State Rep. Triston Cole, R-Mancelona, was recently selected by Michigan House Speaker Kevin Cotter, to serve on the National Conference of State Legislatures (NCSL) for the 2015-2016 biennium.
By Triston Cole
Recently, at the National Conference of State Legislatures’ (NCSL) annual meeting, a panel took place regarding the practice of Hydraulic Fracturing and called for more regulations to avoid what they describe as a “race to the bottom.”
Hydraulic Fracturing, a process that has been safely in use for over 60 years in Michigan without major incident, involves an operator that pumps a mixture of water, sand and a small amount of chemicals into an oil or gas formation deep underground and applies pressure.
The pressure fractures rock layers, releasing oil or gas reserves.
The sand holds the fractures open to continue allowing the oil or gas to flow into the well.
Innovative advancements in technology have led to the consolidation of gas wells onto one small pad site thereby drastically reducing the surface footprint, number of access roads, and pipelines needed to harness the valuable energy resource.
Hydraulic Fracturing allows residents to enjoy some of the most cost-effective energy supplies in the country while also decreasing our reliance on coal-burning power plants, many of which will soon be taken offline thanks to the same federal regulations this panel of so-called experts wants to modify.
The Michigan Dept. of Environmental Quality (DEQ) has a sterling record of environmental protection against oil and gas operations, and most of the country consider Michigan’s rules and regulations to be some of the most stringent in the entire nation.
“Stronger federal legislation” is simply not needed in Michigan’s case.

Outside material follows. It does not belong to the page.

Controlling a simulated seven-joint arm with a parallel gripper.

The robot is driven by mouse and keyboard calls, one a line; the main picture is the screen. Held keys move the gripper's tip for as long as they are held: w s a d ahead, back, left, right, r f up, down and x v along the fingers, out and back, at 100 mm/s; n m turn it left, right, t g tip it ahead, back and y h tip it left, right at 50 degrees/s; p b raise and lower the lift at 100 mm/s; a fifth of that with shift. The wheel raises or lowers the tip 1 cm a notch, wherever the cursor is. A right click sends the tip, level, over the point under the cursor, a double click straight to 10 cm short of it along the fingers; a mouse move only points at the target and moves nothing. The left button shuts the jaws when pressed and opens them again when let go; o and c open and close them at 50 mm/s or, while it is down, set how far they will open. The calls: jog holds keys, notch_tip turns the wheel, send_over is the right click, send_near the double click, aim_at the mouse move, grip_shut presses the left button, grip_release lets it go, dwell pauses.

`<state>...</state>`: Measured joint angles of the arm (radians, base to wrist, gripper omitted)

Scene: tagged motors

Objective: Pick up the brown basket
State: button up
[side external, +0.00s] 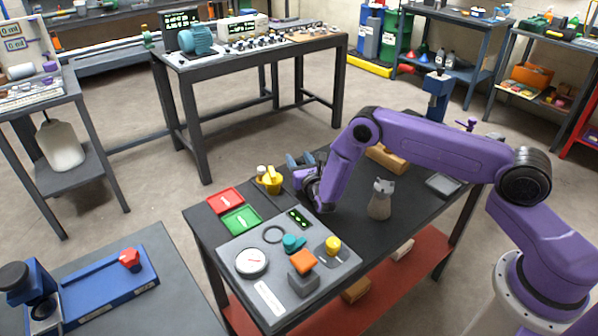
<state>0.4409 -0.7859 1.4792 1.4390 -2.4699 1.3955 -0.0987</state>
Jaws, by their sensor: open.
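A brown, box-like object (388,160) lies on the table behind my arm, to the right of the gripper. My arm partly hides it, and I cannot tell whether it is a basket.
A grey panel (330,274) with a gauge and knobs fills the table's front. Red (225,201) and green (240,220) trays lie left. A dark grey tray (443,185) lies at the right end.

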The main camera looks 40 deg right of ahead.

While Michigan is blessed with vast water resources, we have a responsibility to use them wisely. Michigan’s oil and natural gas producers make conservation a priority.
Almost every industry uses water and, like every other industry, our local oil and gas businesses ensure water use is proportionate to the amount readily available, so as to protect the environment and other water needs.
An oil or natural gas operator intending to use a large volume of water (defined as 100,000 gallons or more per day over a 30 day period) is required to use the state’s Water Withdrawal Assessment Tool to assure the water withdrawal will be safe. If the tool indicates a potential adverse impact, Michigan regulatory officials conduct a site-specific investigation and can require the operator to obtain water from other sources or to move the proposed water well. Approvals are not given if a proposed withdrawal is determined to negatively affect resources.
In fact, the Environmental protection Agency (EPA) of the U.S. federal government—the same federal government these folks would like to see further regulate the industry—recently came to the conclusion that after a four-year study hydraulic fracturing is being carried out safely by industry and regulated by states and isn’t having “widespread, systemic impacts on drinking water.”
Finally, there have not ever been reported cases of illness or other such effects of hydraulic fracturing in Michigan. Independent operators and the DEQ maintain the strictest personal and environmental safety on all operations and there has yet to be a report of serious illness on an individual as a result of such activities.
Not only does Michigan’s oil and gas industry keep the lights and heat on in our homes and businesses and employ our residents, but in 2016 it also funded more than 50 percent of the Michigan State Parks budget.
Michigan’s oil and gas industry, through both the Natural Resources Trust Fund, which has given away over $1 billion to local communities through grants aimed exclusively at parks and recreation, as well as the Michigan State Parks Endowment Fund truly takes care of the amazing parks and recreation areas around our beautiful state and will continue to do so for many years.